__Recorded information__.
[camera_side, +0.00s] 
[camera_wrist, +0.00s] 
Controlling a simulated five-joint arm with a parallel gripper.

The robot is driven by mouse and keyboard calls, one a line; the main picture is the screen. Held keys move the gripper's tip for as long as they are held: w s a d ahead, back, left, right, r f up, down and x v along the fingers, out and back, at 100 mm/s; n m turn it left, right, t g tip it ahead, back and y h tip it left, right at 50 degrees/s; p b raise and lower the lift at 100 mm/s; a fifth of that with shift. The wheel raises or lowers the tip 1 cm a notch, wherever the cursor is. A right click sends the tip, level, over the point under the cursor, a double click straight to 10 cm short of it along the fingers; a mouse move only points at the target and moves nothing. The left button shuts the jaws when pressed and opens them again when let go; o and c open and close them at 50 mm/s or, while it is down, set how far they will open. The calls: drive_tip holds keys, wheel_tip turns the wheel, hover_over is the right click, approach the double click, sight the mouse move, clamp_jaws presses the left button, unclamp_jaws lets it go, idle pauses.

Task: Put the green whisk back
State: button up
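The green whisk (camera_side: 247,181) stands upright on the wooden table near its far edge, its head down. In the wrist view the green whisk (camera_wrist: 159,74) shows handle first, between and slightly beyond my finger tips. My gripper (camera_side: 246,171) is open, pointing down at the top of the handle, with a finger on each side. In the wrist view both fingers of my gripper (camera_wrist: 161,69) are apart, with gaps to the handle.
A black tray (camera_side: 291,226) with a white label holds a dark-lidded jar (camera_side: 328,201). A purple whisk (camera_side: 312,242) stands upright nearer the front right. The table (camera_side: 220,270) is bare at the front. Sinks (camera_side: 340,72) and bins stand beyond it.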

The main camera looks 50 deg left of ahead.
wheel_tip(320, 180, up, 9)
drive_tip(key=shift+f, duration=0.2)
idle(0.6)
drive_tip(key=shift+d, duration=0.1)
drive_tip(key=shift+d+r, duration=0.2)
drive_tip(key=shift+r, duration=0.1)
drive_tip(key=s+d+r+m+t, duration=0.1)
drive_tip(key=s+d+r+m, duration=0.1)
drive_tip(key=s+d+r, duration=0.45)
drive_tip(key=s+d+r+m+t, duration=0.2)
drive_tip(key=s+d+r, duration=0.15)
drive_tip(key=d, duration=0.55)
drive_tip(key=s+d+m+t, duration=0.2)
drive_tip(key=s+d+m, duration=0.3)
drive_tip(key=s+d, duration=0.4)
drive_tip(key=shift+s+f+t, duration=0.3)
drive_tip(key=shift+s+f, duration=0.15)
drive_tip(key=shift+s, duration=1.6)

__Written instruction__. Retype the listing above in full, with no alterations.

__The result__.
[camera_side, +0.00s] 
[camera_wrist, +0.00s] 
Controlling a simulated five-joint arm with a parallel gripper.

The robot is driven by mouse and keyboard calls, one a line; the main picture is the screen. Held keys move the gripper's tip for as long as they are held: w s a d ahead, back, left, right, r f up, down and x v along the fingers, out and back, at 100 mm/s; n m turn it left, right, t g tip it ahead, back and y h tip it left, right at 50 degrees/s; p b raise and lower the lift at 100 mm/s; a fifth of that with shift. The wheel raises or lowers the tip 1 cm a notch, wherever the cursor is. A right click sends the tip, level, over the point under the cursor, a double click straight to 10 cm short of it along the fingers; a mouse move only points at the target and moves nothing. The left button shuts the jaws when pressed and opens them again when let go; o and c open and close them at 50 mm/s or, while it is down, set how far they will open. The calls: drive_tip holds keys, wheel_tip turns the wheel, hover_over is the right click, approach the double click, sight the mouse move, clamp_jaws presses the left button, unclamp_jaws lets it go, idle pauses.

Task: Put the green whisk back
State: button up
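The green whisk (camera_side: 247,181) stands upright on the wooden table near its far edge, its head down. In the wrist view the green whisk (camera_wrist: 159,74) shows handle first, between and slightly beyond my finger tips. My gripper (camera_side: 246,171) is open, pointing down at the top of the handle, with a finger on each side. In the wrist view both fingers of my gripper (camera_wrist: 161,69) are apart, with gaps to the handle.
A black tray (camera_side: 291,226) with a white label holds a dark-lidded jar (camera_side: 328,201). A purple whisk (camera_side: 312,242) stands upright nearer the front right. The table (camera_side: 220,270) is bare at the front. Sinks (camera_side: 340,72) and bins stand beyond it.

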The main camera looks 50 deg left of ahead.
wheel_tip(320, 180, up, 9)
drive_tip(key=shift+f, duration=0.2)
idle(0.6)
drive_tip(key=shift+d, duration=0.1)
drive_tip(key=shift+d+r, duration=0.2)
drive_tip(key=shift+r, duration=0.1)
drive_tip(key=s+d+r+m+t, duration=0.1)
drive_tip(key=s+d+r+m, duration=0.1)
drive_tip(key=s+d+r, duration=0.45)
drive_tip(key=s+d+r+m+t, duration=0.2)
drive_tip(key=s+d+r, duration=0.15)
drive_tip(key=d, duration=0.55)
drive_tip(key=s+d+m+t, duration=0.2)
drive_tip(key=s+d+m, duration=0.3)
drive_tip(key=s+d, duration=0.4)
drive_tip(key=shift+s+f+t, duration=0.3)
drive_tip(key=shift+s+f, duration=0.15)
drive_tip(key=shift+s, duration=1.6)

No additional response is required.